Our launcher script runs stopping-based ASHA with the argument --method ASHA-STOP. Note that the entry point is traincode_report_eachepoch.py in this case, and the scheduler is ASHA. Also, we need to pass the name of the resource attribute in resource_attr. Finally, mode="stopping" selects the stopping variant. Further details about ASHA and relevant additional arguments (for which we use defaults here) are found in this tutorial.

When you run this script, you will note that many more trials are started than for random search, and that the majority of trials are stopped after 1 or 3 epochs.

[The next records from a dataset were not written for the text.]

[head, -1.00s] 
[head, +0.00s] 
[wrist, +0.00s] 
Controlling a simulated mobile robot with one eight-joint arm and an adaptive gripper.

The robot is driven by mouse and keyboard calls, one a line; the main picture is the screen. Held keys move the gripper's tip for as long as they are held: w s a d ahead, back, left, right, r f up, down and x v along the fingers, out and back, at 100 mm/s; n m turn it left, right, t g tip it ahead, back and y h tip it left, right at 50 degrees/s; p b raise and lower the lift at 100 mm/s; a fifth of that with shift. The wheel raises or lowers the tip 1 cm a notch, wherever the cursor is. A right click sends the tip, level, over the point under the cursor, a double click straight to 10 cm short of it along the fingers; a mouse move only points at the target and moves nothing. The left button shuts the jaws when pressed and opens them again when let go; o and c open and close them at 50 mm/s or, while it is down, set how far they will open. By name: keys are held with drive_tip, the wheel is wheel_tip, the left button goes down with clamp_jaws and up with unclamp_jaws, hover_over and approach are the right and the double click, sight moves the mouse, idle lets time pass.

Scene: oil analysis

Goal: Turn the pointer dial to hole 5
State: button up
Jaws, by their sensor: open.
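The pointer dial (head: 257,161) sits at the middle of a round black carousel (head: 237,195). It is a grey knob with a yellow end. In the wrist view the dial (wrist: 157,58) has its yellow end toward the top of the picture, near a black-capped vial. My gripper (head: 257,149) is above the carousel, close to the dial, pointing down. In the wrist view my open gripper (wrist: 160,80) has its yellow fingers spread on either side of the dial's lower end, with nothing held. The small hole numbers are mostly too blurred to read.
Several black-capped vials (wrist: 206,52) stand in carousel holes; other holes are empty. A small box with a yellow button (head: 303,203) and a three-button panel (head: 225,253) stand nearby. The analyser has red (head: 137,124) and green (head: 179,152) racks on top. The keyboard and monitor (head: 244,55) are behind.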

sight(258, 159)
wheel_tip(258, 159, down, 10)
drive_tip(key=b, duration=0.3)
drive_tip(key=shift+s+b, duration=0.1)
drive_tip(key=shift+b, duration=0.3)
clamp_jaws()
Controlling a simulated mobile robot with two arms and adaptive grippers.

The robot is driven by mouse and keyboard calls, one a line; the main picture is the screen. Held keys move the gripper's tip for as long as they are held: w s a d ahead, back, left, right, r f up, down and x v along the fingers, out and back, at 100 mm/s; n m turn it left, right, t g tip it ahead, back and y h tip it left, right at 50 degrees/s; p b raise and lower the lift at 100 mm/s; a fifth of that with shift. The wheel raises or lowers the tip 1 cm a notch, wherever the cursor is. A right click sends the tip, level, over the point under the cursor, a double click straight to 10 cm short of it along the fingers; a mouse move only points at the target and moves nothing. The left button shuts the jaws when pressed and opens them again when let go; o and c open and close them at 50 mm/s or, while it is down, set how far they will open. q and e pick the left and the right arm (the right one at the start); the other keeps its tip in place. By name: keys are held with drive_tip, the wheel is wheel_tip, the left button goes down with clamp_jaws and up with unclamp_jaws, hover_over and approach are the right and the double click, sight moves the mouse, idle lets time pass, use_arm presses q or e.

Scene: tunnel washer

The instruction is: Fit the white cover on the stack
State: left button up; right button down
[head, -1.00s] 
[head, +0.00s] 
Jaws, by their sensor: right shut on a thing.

Results for Asynchronous Successive Halving


Results for Asynchronous Successive Halving

Here are results for our running example (4 workers; 3 hours; median, 25/75 percentiles over 50 repeats). ASHA stopping makes a big difference, outperforming random search and Bayesian optimization substantially. Early stopping can speed up neural network tuning dramatically, compared to standard scheduling.

If we ran for much longer, Bayesian optimization would eventually catch up with ASHA and even do better. But of course, wall-clock time matters: it is an important, if not the most important metric for automated tuning. The faster satisfying results are obtained, the more manual iterations over data, model types, and high level features can be afforded.